Çayınızı veya kahvenizi alırsınız, şöyle güzel bir kafede arkadaşınızla sohbet edersiniz... Özellikle yaz günleri veya o günlere yakınsa o konu bir şekilde dönüp dolaşır ve “bilmem kimin düğünü var, ne giyeceğimi hala bulamadım” a gelir... Siz tam kahvenizi ağzınıza götürecekken hatırlarsınız, sizin de gitmeniz gereken bir düğün vardır. Bu grip olmak, dişinizin şişmesi veya başınızın ağrıması gibi çok doğal bir şeydir ve hemen hemen herkesin başına gelir. Düğüne gitmemiş insan çevremizde pek yoktur ve bu bizim alnımıza yazılmış bir kader gibidir.

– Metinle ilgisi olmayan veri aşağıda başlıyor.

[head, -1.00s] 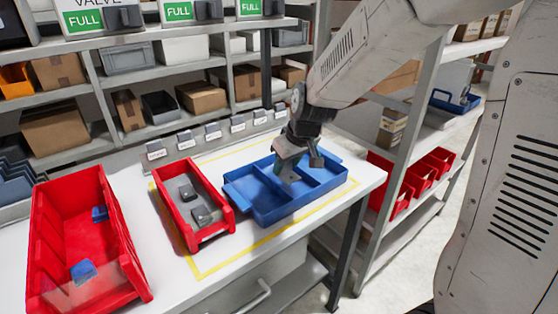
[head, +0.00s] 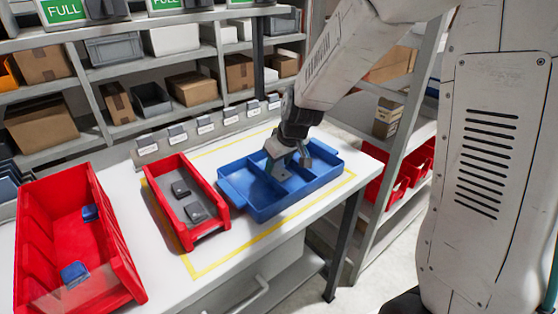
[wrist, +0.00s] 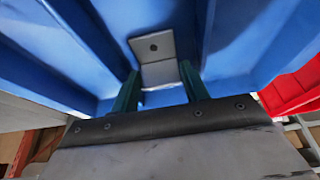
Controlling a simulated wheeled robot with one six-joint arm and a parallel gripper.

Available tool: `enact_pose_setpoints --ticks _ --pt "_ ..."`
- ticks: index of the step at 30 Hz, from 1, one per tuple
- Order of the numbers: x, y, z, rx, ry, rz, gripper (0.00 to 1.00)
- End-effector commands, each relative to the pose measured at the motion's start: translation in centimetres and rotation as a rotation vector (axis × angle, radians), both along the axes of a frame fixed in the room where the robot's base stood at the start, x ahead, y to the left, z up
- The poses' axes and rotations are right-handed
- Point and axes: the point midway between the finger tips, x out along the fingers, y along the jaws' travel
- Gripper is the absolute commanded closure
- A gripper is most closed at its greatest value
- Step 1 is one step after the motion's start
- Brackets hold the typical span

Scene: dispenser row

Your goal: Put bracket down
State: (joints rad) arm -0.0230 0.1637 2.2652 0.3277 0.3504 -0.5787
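The bracket (wrist: 155,58) is a small grey bent plate with a dark hole. In the wrist view it sits between the two fingers of my gripper (wrist: 161,80), which close on its sides. My gripper (head: 288,166) points down into the blue divided tray (head: 262,213), within its walls. In the wrist view the tray's blue dividers (wrist: 98,45) run on both sides of the bracket. I cannot tell whether the bracket touches the tray floor. In the head view the fingers mostly hide it.
A narrow red bin (head: 183,238) with dark grey parts (head: 195,211) stands left of the tray. A larger red bin (head: 35,225) with blue pieces (head: 75,273) is at far left. Yellow tape (head: 225,262) marks the white table. A labelled rail and shelves stand behind.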

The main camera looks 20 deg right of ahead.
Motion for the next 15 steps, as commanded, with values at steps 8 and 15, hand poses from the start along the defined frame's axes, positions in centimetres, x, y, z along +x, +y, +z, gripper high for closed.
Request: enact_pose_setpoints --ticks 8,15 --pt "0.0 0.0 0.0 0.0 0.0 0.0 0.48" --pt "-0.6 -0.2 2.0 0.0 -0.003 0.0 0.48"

Evlilik kurumundan hoşlanın veya hoşlanmayın, hayatımızda bir düğün gerçeği var. Özellikle küçükken sıkça düğüne götürülen ve uzun dikdörtgen pastayı dört gözle bekleyip akabinde sandalyede uyuyarak büyümüş bir nesil olan bizler, düğünlere karşı mesafeliyizdir. İşin tuhaf yanı hayatımız, çevremiz, statümüz ne kadar değişirse değişsin iş düğüne gelince her şey tekrar 80’lere geri dönüyor, pek kaçışı yok. Çok az ve nadir bir kesim gerçekten düğüne gidince eğlenebiliyor, ülkenin gerçeklerinden birisi de bu.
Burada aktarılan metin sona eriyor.